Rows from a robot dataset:
+--
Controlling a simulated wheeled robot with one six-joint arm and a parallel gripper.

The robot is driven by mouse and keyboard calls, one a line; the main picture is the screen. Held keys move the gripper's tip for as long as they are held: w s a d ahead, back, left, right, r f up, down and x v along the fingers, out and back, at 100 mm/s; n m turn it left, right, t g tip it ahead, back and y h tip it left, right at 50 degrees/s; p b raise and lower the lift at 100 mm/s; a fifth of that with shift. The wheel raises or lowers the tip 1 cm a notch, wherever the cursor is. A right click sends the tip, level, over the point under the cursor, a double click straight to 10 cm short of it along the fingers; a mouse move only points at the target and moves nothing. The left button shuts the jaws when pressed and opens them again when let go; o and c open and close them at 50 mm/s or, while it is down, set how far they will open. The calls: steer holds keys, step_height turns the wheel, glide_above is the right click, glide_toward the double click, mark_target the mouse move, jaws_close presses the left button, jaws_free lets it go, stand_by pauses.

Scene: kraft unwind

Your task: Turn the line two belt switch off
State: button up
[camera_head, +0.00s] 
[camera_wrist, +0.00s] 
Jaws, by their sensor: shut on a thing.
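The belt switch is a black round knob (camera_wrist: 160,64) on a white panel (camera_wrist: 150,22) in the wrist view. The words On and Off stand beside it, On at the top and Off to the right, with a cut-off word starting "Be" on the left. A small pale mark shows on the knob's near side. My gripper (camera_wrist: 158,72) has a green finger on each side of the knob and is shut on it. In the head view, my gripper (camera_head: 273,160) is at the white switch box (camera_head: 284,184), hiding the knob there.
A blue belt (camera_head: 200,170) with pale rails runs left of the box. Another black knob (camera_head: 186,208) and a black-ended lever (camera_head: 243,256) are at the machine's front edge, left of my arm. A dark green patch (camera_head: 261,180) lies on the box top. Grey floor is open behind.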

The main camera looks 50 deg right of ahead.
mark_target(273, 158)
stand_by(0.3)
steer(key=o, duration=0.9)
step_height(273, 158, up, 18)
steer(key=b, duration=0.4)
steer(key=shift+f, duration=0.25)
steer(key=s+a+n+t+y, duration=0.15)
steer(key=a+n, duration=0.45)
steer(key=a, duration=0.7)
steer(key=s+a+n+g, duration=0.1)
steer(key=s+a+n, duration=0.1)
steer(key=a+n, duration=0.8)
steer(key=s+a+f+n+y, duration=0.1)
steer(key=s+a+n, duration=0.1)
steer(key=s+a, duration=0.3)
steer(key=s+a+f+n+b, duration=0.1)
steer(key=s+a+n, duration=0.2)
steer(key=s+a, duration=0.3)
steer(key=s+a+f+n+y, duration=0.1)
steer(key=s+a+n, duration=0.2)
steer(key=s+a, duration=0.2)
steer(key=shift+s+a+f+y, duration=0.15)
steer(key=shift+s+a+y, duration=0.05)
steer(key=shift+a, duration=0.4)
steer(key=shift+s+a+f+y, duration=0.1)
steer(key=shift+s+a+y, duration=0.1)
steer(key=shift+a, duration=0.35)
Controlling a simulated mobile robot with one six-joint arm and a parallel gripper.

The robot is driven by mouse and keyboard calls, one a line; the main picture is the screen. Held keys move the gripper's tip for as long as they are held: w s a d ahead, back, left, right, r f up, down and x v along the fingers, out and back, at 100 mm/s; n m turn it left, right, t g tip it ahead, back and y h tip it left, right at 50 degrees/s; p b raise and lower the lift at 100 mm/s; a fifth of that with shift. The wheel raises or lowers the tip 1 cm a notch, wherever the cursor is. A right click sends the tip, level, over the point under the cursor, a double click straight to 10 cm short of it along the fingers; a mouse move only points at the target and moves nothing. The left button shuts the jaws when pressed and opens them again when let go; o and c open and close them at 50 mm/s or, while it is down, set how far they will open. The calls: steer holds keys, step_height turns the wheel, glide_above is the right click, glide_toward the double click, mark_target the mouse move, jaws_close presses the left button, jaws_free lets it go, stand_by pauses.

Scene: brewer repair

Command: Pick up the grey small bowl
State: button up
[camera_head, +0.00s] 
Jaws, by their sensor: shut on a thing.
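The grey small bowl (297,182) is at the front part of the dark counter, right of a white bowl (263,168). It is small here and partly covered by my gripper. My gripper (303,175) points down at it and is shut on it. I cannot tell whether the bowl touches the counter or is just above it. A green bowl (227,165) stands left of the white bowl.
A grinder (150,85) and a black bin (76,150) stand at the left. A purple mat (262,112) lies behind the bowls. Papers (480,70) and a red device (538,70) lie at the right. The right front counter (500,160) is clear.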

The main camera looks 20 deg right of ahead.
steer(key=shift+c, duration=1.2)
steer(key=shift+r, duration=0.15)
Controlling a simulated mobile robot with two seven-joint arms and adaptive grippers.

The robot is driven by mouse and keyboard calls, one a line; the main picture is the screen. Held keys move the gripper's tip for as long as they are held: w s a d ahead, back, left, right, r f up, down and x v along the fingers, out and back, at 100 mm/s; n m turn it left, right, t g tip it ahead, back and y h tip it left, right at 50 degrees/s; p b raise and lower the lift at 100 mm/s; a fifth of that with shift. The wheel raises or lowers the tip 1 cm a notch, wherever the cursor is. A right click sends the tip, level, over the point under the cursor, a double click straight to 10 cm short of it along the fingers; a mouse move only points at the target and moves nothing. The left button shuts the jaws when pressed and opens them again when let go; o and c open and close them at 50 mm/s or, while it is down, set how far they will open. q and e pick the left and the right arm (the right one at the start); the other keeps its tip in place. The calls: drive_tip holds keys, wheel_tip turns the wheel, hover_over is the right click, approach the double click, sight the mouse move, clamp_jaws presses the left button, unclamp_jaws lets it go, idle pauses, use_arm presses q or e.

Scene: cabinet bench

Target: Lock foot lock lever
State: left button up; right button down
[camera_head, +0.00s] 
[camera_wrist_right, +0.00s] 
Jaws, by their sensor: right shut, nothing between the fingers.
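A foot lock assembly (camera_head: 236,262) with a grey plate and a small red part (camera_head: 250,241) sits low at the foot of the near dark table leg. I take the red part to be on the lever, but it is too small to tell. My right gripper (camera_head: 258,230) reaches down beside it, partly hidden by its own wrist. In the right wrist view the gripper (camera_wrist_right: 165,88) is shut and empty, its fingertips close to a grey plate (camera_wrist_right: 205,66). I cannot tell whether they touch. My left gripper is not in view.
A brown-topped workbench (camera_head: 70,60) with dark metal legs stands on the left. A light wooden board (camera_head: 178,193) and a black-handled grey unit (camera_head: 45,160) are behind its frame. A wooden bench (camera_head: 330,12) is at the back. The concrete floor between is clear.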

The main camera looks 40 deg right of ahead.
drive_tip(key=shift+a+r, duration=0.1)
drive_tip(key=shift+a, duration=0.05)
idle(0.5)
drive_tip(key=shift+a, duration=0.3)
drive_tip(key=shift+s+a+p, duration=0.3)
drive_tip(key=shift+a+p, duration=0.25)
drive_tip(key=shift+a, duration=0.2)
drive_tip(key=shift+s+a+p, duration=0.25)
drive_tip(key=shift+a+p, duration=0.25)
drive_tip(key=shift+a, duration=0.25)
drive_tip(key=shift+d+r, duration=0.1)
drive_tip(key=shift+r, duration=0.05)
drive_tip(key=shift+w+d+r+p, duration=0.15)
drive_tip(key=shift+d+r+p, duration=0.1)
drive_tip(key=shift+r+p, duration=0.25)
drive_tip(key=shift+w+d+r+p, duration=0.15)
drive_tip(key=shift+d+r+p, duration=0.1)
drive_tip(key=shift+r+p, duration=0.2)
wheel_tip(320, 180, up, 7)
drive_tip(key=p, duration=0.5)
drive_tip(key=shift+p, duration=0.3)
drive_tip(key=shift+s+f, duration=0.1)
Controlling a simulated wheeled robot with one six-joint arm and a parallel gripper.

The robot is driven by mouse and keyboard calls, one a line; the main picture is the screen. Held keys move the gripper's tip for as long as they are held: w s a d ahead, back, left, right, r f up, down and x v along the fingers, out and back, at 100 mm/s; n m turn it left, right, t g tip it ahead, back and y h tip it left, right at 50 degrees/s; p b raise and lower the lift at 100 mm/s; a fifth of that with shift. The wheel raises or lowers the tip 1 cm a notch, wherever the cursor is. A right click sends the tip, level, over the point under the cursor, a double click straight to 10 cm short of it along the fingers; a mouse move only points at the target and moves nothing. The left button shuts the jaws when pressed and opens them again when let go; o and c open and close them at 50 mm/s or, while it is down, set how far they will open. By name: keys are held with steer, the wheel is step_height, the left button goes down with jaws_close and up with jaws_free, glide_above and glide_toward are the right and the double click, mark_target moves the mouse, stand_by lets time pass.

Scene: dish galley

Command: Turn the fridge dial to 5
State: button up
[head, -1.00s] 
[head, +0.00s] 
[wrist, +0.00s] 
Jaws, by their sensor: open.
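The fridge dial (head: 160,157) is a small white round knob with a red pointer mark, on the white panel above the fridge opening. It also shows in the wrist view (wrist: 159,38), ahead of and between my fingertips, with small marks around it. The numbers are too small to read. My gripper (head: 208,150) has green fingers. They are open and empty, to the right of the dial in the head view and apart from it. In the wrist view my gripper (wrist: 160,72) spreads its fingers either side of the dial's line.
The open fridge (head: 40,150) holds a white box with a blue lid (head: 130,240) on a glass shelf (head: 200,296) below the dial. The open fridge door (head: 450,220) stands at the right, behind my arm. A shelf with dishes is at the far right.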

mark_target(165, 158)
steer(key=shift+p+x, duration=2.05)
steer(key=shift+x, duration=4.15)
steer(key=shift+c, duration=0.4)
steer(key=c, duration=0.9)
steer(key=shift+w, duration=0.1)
+--
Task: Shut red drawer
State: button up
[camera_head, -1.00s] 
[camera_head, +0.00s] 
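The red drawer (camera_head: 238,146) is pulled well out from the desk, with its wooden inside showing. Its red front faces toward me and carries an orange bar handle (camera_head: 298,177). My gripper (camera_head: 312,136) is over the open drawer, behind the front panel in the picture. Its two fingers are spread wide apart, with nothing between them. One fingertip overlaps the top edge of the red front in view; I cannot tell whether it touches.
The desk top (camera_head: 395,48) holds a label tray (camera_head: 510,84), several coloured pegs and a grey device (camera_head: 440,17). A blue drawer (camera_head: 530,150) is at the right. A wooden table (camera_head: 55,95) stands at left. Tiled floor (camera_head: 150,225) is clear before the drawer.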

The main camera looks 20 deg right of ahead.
+--
Work to do: Write down the number of lines where the word "Controlling" appears, and nothing further.

Solution to this problem: 4